→ **EXERCISE AIM**
Every line below must be reproduced exactly. Copy them all.
-- start --
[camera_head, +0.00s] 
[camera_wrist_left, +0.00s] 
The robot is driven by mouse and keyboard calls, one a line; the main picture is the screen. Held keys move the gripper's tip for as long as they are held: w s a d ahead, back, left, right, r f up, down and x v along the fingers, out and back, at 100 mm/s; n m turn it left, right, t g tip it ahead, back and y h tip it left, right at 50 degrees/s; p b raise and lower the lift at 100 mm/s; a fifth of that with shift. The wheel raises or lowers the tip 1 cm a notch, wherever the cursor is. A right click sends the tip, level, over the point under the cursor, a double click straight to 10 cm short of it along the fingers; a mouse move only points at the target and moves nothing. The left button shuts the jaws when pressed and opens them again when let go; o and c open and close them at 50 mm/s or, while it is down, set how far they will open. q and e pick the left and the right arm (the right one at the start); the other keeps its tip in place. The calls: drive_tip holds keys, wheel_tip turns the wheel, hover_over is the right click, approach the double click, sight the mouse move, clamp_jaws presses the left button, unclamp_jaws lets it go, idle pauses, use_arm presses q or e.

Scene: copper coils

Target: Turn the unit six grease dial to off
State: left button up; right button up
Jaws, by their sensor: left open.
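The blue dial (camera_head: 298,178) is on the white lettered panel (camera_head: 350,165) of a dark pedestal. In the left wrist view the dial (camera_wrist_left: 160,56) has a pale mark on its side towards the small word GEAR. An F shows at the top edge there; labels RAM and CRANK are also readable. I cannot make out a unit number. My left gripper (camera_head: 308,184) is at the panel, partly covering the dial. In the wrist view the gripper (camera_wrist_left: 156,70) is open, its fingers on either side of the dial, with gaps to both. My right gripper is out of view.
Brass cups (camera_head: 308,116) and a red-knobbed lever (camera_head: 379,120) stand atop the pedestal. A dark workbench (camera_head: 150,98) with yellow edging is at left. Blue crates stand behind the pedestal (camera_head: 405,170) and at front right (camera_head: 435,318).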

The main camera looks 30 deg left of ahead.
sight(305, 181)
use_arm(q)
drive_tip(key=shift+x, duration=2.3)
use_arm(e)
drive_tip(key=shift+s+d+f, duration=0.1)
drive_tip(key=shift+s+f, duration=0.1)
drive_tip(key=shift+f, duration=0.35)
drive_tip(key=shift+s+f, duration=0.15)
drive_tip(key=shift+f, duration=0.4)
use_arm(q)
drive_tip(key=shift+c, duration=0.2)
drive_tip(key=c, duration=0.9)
-- end --
→ **OUTPUT FOR THIS EXERCISE**
[camera_head, +0.00s] 
[camera_wrist_left, +0.00s] 
The robot is driven by mouse and keyboard calls, one a line; the main picture is the screen. Held keys move the gripper's tip for as long as they are held: w s a d ahead, back, left, right, r f up, down and x v along the fingers, out and back, at 100 mm/s; n m turn it left, right, t g tip it ahead, back and y h tip it left, right at 50 degrees/s; p b raise and lower the lift at 100 mm/s; a fifth of that with shift. The wheel raises or lowers the tip 1 cm a notch, wherever the cursor is. A right click sends the tip, level, over the point under the cursor, a double click straight to 10 cm short of it along the fingers; a mouse move only points at the target and moves nothing. The left button shuts the jaws when pressed and opens them again when let go; o and c open and close them at 50 mm/s or, while it is down, set how far they will open. q and e pick the left and the right arm (the right one at the start); the other keeps its tip in place. The calls: drive_tip holds keys, wheel_tip turns the wheel, hover_over is the right click, approach the double click, sight the mouse move, clamp_jaws presses the left button, unclamp_jaws lets it go, idle pauses, use_arm presses q or e.

Scene: copper coils

Target: Turn the unit six grease dial to off
State: left button up; right button up
Jaws, by their sensor: left open.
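The blue dial (camera_head: 298,178) is on the white lettered panel (camera_head: 350,165) of a dark pedestal. In the left wrist view the dial (camera_wrist_left: 160,56) has a pale mark on its side towards the small word GEAR. An F shows at the top edge there; labels RAM and CRANK are also readable. I cannot make out a unit number. My left gripper (camera_head: 308,184) is at the panel, partly covering the dial. In the wrist view the gripper (camera_wrist_left: 156,70) is open, its fingers on either side of the dial, with gaps to both. My right gripper is out of view.
Brass cups (camera_head: 308,116) and a red-knobbed lever (camera_head: 379,120) stand atop the pedestal. A dark workbench (camera_head: 150,98) with yellow edging is at left. Blue crates stand behind the pedestal (camera_head: 405,170) and at front right (camera_head: 435,318).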

The main camera looks 30 deg left of ahead.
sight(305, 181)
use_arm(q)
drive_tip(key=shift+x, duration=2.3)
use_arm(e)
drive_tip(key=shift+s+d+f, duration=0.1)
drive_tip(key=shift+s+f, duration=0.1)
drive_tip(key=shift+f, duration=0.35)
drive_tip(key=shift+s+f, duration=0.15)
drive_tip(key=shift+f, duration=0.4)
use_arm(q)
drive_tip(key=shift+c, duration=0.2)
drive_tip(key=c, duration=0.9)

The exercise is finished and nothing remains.